As Clark Ellery says: “The Westport project meant that we became a truly West Coast-wide company and significantly grew our business.”



Into the new millennium and the next really major event for the company came about in 2002 when Neil retired and the business was bought by sons Tony and Clark and daughter, Adele. These days Tony manages Hokitika, Clark has Greymouth, Anne Ellery, Tony’s wife, looks after group administration and Adele is credit controller.

Ellery’s has invested heavily in technology to enhance the internal infrastructure and retail sales. Vodafone is a huge part of the activity, computers are big and new technology in general has taken the whole business to a new level. This ongoing technological evolution has meant that all concerned have had to upskill themselves considerably in order to provide customers with knowledge and service befitting today’s discerning clientele. “Solution selling” and “connectivity” are the new buzz words.

I wondered how this new era of technology had enhanced Ellery’s and its approach to retail. Clark Ellery: “It has really given us the ability to become a fun shop for the younger generation to come into. For an independent it would be easy to remain a ‘Ma & Pa’ store full of boring white boxes, but that would be a recipe for disaster.

“We will never forget our roots -– laundry, refrigeration, cookware etc – but with so much technology right across the board now, we are catering for an incredibly diverse customer base of all ages and interests. We also basically gut our shops and re-fit them approximately every five years so they are always bright, modern and vibrant.”

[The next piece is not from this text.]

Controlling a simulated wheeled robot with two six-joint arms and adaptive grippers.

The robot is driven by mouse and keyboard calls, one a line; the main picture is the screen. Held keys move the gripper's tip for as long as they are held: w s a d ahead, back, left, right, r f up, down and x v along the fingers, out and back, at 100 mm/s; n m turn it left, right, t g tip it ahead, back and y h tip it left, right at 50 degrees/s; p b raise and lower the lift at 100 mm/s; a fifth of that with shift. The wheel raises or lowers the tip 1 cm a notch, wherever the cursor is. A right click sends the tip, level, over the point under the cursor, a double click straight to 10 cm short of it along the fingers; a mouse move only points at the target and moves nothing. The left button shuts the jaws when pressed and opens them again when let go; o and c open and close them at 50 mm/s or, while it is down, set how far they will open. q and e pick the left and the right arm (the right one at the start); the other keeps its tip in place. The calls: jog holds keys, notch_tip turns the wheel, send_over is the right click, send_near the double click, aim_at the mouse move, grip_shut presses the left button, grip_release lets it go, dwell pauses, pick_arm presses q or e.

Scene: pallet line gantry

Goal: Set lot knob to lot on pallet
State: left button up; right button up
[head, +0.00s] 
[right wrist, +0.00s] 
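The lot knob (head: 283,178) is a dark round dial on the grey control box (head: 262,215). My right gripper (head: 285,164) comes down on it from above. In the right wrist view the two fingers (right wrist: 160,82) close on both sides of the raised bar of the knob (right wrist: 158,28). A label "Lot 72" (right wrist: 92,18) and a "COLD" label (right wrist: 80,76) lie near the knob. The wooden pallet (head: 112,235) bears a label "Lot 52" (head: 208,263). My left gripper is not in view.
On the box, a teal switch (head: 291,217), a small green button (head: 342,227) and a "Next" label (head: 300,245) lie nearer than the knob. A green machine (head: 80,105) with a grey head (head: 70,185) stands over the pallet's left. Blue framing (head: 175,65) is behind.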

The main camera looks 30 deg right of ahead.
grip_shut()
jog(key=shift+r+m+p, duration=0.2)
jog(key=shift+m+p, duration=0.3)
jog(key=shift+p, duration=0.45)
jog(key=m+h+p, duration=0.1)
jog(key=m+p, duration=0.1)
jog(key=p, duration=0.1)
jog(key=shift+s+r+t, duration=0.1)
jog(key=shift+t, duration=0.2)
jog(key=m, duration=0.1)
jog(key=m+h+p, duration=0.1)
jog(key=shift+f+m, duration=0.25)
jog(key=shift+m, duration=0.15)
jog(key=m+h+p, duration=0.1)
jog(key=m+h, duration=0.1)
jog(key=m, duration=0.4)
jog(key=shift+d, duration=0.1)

No doubt about it, Ellery’s is a genuine West Coast icon. Plumbing started it all; sheet metal and roofing enhanced the business; electrical contracting led into retail; and now 100% Ellery’s is an outstanding performer in the consumer appliance & electronics industry.

No story about the West Coast would be complete without mention of the Pike River Mine tragedy of 19 November 2010 in which 29 miners lost their lives. Everyone knows everyone in Greymouth. The victims and their families were and are customers, relatives, mates and fellow proud Coasters to the directors of 100% Ellery’s.